Tuesday, August 27, 2024

Transformational Music

 I received an email from an old friend last week.  We'd been sharing memories of a mutual friend who recently died.  While I haven't seen her in over 40 years, I do recall a brief visit when she was passing through the Bay Area in the late 1970s.  

I used to date her sister and she dated my best friend.  These were teen-age dates, mostly, but their importance and dare I say significance has surfaced since we've been talking about our lost friend.  

It's about the music.  Those dates from the mid 1960s until the early 1970s revolved around the music scene in Los Angeles.  While those years are most notable for the Rock and Folk-Rock groups that emerged, it was the small club scene that we frequented.  The Ash Grove was a small folk music venue on Melrose Blvd. in Hollywood that emerged as the place to go.  Here we saw many of the blues greats in their prime.  The irony, of course, is that many of these performers were well into their 60s and 70s and would not be around all that much longer.  

When I tell younger people today that I saw Son House, Howlin" Wolf, and Big Mama Thornton in a small club, they are in awe.  But that was reality back then.  My friend's recent email asked me to send her a list of all the artists we saw back then.  She was hoping it might jog her mind and help her memory.  So recently, I sat down and deliberately made such a list.  

On my list are the above mentioned names as well as a who's who of folk and blues that includes the likes of Lightnin' Hopkins, Doc Watson, Sleepy John Estes, Taj Mahal, and Elizabeth Cotton.  As the late 60s turned into the early 70s, there were other special shows too.  Two come to mind.  One was a special promotion called the "Angry Arts." It featured a program of writers, musicians, and graphic artists all opposed to the Vietnam war who had produced anti-war works of some kind.  
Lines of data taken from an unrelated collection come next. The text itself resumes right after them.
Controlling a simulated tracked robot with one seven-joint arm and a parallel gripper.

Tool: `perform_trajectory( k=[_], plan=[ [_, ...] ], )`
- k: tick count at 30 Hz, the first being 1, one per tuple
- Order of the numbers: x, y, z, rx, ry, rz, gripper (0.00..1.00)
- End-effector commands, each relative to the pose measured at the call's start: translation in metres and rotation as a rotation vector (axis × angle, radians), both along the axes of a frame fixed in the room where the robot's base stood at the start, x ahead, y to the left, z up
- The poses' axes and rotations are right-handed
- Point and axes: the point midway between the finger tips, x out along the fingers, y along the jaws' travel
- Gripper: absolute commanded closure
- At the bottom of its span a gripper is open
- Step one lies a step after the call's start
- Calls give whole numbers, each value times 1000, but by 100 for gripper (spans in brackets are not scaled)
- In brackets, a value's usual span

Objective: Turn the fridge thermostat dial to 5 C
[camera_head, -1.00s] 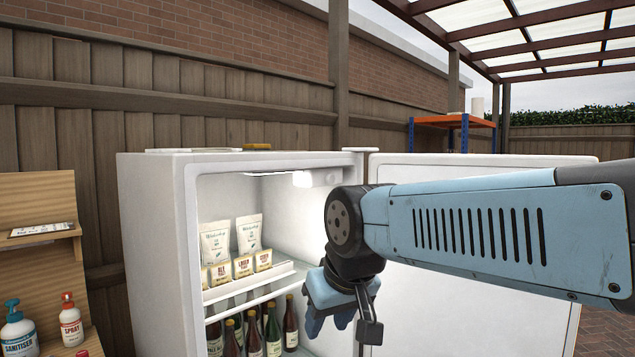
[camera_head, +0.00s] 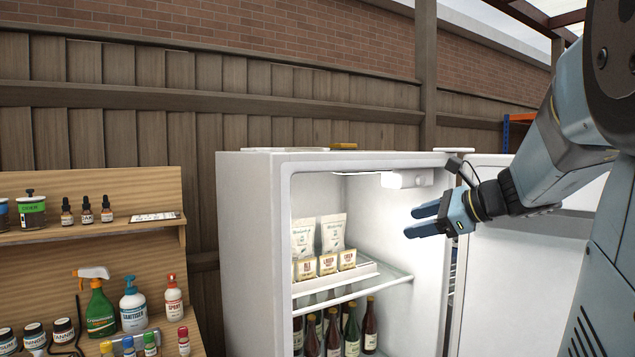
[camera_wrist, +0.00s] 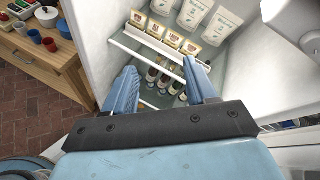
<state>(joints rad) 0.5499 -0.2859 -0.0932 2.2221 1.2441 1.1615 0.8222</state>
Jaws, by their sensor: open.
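The white fridge (camera_head: 252,250) stands open, its door (camera_head: 520,270) swung out to the right. A white thermostat housing (camera_head: 416,178) with a lit lamp (camera_head: 391,180) is high on the inner right wall. The dial's face and marks are too small to read in the head view. In the wrist view, part of the white housing (camera_wrist: 311,42) shows at the upper right edge. My gripper (camera_head: 409,221) is open and empty, pointing left at the fridge opening, below the housing and apart from it. Its two blue fingers also show in the wrist view (camera_wrist: 160,68).
Inside the fridge, a shelf (camera_head: 345,296) carries a white tray with pouches and small boxes; bottles (camera_head: 352,335) stand below. A wooden rack (camera_head: 110,245) with spray bottles and jars stands left. The fridge's upper interior is clear.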

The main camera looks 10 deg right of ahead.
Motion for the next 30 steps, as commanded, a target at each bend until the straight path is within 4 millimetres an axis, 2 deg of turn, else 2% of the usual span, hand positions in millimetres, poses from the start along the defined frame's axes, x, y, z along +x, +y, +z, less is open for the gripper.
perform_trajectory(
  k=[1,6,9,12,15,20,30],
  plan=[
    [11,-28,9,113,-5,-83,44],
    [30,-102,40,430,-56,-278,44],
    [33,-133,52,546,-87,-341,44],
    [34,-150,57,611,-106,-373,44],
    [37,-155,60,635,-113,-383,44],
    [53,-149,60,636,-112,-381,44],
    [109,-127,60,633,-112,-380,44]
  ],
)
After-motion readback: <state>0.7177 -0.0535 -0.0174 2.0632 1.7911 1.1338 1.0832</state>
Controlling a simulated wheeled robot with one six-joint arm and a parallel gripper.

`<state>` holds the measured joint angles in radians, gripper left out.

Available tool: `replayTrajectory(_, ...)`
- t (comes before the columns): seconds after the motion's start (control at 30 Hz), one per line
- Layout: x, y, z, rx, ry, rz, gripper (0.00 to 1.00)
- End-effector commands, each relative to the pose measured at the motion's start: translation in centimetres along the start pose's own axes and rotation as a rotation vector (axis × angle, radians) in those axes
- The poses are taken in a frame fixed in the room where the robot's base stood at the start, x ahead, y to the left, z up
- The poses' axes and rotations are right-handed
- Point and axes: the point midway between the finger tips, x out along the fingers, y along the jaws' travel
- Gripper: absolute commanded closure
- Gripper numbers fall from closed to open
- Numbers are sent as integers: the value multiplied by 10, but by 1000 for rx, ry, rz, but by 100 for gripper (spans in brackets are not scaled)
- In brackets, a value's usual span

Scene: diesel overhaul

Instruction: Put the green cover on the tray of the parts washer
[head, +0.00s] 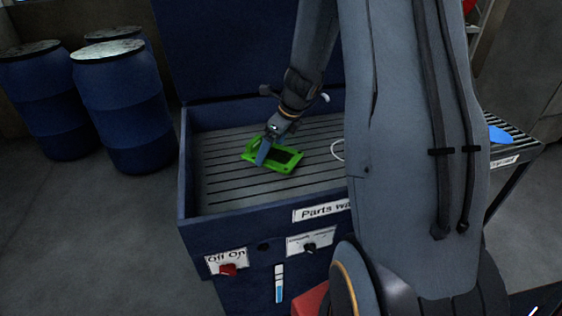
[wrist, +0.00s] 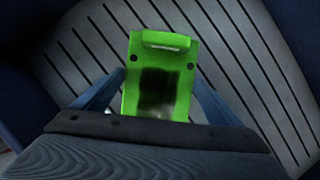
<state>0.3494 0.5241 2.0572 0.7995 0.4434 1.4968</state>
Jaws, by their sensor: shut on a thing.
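The green cover (head: 280,158) is at the slatted tray (head: 225,185) of the dark blue parts washer (head: 188,205), near the middle of the tray. It looks flat, with a dark patch in its centre. In the wrist view the cover (wrist: 158,52) lies between the two blue fingers of my gripper (wrist: 157,98), over the tray slats (wrist: 225,45). In the head view my gripper (head: 265,150) reaches down onto the cover's left part and is shut on it. I cannot tell whether the cover's underside touches the slats.
The washer's raised lid (head: 230,50) stands behind the tray. A white ring-like thing (head: 337,150) shows at the tray's right, partly hidden by my arm. Blue drums (head: 120,105) stand at the left. A roller rack (head: 510,150) stands at the right. The tray's left part is clear.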

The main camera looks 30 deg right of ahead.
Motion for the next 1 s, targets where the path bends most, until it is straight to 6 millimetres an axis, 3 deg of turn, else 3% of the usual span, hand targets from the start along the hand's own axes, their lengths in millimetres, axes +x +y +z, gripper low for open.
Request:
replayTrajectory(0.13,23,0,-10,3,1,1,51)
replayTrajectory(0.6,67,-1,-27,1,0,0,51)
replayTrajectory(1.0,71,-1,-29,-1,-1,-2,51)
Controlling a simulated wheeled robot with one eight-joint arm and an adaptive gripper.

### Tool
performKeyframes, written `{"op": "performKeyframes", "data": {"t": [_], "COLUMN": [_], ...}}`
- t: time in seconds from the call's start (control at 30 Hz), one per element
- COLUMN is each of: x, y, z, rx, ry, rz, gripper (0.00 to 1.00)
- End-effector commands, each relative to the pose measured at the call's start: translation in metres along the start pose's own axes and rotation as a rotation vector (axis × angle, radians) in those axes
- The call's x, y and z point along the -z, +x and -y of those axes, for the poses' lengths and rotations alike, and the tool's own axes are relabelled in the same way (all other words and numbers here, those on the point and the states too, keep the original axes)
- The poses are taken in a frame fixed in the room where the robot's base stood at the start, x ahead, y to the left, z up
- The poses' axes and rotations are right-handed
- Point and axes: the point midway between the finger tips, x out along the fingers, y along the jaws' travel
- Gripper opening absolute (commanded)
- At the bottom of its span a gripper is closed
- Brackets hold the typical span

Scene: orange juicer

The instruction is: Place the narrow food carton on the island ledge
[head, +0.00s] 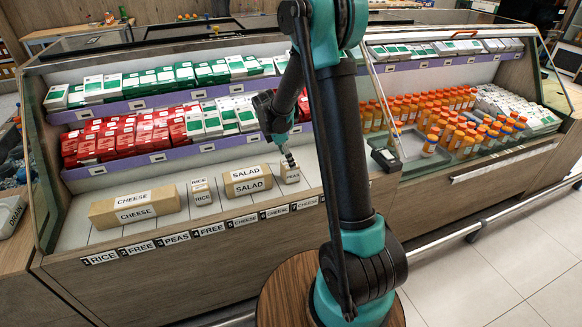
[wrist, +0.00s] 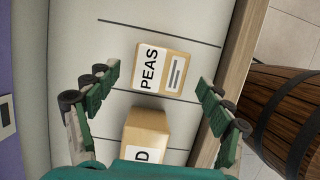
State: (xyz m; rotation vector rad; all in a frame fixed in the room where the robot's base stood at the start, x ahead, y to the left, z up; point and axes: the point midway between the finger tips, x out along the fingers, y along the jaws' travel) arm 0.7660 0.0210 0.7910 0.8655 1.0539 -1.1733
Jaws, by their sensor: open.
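Small tan cartons stand in a row on the pale lower ledge (head: 232,208) of the display island. A narrow carton marked RICE (head: 201,191) stands between the CHEESE carton (head: 135,207) and the SALAD carton (head: 248,180). A small PEAS carton (head: 290,174) stands at the right of the row, and it shows in the wrist view (wrist: 164,69). My gripper (head: 287,155) is just above the PEAS carton. In the wrist view my gripper (wrist: 158,84) is open and empty, with the PEAS carton lying between and beyond its fingertips. I cannot tell which carton is the narrow one.
Slot labels (head: 175,239) run along the ledge's front edge. Red cartons (head: 125,137) and green-white cartons (head: 150,80) fill the shelves above. Orange bottles (head: 430,115) stand at the right. A wooden barrel (wrist: 285,115) stands beside the ledge. The front right ledge is bare.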

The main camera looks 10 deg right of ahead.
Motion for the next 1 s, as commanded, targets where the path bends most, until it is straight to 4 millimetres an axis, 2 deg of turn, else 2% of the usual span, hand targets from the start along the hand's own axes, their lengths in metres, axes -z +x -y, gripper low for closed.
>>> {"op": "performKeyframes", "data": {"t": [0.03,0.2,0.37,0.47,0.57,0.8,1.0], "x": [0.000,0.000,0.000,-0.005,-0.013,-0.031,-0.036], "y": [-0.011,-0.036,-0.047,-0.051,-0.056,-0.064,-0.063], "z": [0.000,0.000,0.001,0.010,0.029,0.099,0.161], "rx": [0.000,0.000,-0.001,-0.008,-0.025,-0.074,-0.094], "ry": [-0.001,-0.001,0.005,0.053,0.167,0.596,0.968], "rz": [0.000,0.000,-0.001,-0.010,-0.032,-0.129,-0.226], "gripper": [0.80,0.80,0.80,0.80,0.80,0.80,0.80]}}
I went to one such performance and recall a reading given by Dalton Trumbo, the author of the anti-war novel Johnnie Got His Gun.  Trumbo had been blacklisted in the 1950s for his politics, but continued to screen write for various movie producers under other names.  He chose a selection from his novel to read that night. It ended with the following lines:

    What's noble about being dead? Because when you're dead mister, it's all over. It's the end. You're less than a dog, less than a rat, less than a bee or an ant, less than a whiter maggot crawling around on a dungheap. You're dead mister and you died for nothing

You're dead mister.  Dead.

Trumbo's voice rose and fell.  The last few words were delivered almost in a whisper.  Then, with the audience entranced, he delivered the last word in a loud rage.  And the lights went out.  Total blackness.  It was chilling.  

Another special show featured a bluesman I'd never heard of  until that night.  Arthur "BigBoy" Crudup was a Chicago bluesman who had made some recordings in the 30s and 40s.  He was virtually obscure until being rediscovered in the late 60s. That night, in the Ash Grove the house was packed.  In the audience were all manner of young local musicians. many of them currently playing at the many LA venues.  Who was this guy Crudup that they all turned out?  



Arthur Crudup had written and recorded a song in 1946 called "That's All Right." In 1955 an unknown Elvis Presley had taken the song and recorded it in a classic rockabilly style.  The rest is history.  Crudup had never received proper royalties but the young musicians began referring him to the "Father of Rock and Roll." They knew, and they wanted to see this seminal figure.  He died a few years later, but that night, at the Ash Grove, in a small way, he got his due.  Too bad he didn't get the money he was denied.